One year, just before Mother’s Day, 20-year-old José got on the local bus carrying an ironing board and received a lot of jesting from neighbors: “José, you get your mother flowers or perfume, not an ironing board, for Mother’s Day.”
But José knew what his mom really wanted. Hadn’t she often said so when she set up the ironing on the table between meals? Besides, his brother was getting her a plant.
For their mother, the gifts counted. She didn’t ask for presents – didn’t expect them. But for her, they were tokens of love for the years of caring, guiding, helping, nursing, teaching manners, correcting errors and suffering through mishaps.
Honoring mothers goes back to ancient times when Mother Nature and fertility goddesses were respected, celebrated and worshipped. The ancient Greeks held festivities to Rhea, the mother of Jupiter, Neptune and Pluto, who was considered the “Supreme Mother.” Later civilizations also paid respect to motherhood. In 17th-century England, Mothering Sunday meant a day off work to visit mother and pay respects. Even then, the day was commercialized with the sale of special cakes for mom.
In modern times, many countries have established Mother’s Day, albeit on different days. In Catholic Costa Rica, Law 79, passed Aug. 10, 1932, placed Mother’s Day on Aug. 15, the day of the Assumption of the Virgin Mary into Heaven. The celebrations began with morning Mass, with white-and-gold vestments and altar cloths to honor the mother of God and all other mothers. The day was both a holy day and a holiday.
Two years ago, the Legislative Assembly decided to move several holidays, including Mother’s Day, to the following Mondays in order to give workers a long weekend. Some mothers liked the idea because they got to celebrate their day twice.

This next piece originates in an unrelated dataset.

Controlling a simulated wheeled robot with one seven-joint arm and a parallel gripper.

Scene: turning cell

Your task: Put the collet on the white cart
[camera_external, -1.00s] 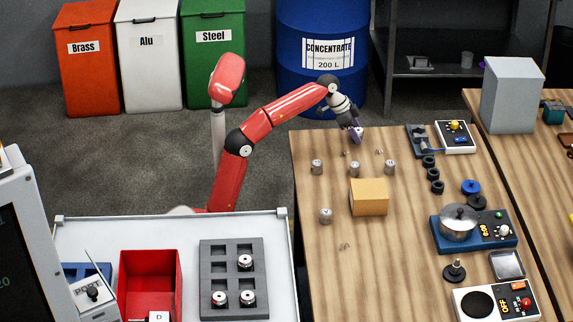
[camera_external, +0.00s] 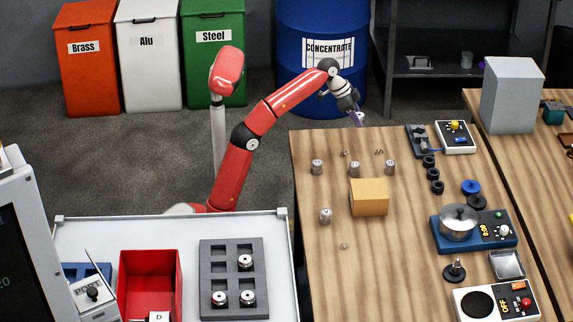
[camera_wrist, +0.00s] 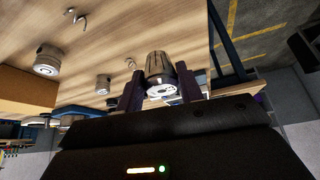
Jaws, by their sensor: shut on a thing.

Others regretted the change because their children worked or had school on the traditional date. Returning Mother’s Day to Aug. 15 became the subject of debate in the legislature, parks, homes and wherever people gathered, and this year the holiday was moved back to its traditional date.
No matter the date or the commercial offerings, discounts, prizes and contests to flood mothers with merchandise, the day provides all of us with a reminder of the women who most influenced our lives. They are not always birth mothers. Grandmothers, stepmothers, foster mothers, godmothers, adoptive mothers, aunts and other women also help make us who we are.
Yajaira and Jimmy are young parents who want to pass on to their baby the same values they learned from their own mothers; spirituality, sensitivity and strength head the list. Yajaira, a triplet, admires her mother for taking care of three babies plus three other children on a very small budget.
A professional woman, Denise, credits her mother with teaching her honesty. With a laugh, she remembers how she stole ¢26 from her mother’s purse to buy candy.
“Did she ever teach me to be honest!” she says.
Roberto will soon become the first in his family to graduate from high school. He says he learned responsibility and hard work, especially for studying, from his mother. She goes without a lot to see that her three children finish school, he adds.
In another family, the mother works as a live-in maid to support her five children, whom she leaves in the care of her mother and sister. But whenever she has even a few hours free, she makes a long trip home, stopping on the way to buy five pieces of candy.
“Son la chispa de mi vida,” the spark of my life, she says of her children. Family solidarity is her legacy.
One woman, whose mother died when she was small, found a substitute in a North American neighbor. “She opened my mind to a whole new world,” she says. It also led to a lasting friendship.
In another family, 11 brothers and sisters will meet at their mother’s house for dinner, each bringing part of the meal as well as his or her own family. It’s a custom they’ve shared since the first sibling left home to get married. Being with her children on this day is the best present a mother could get.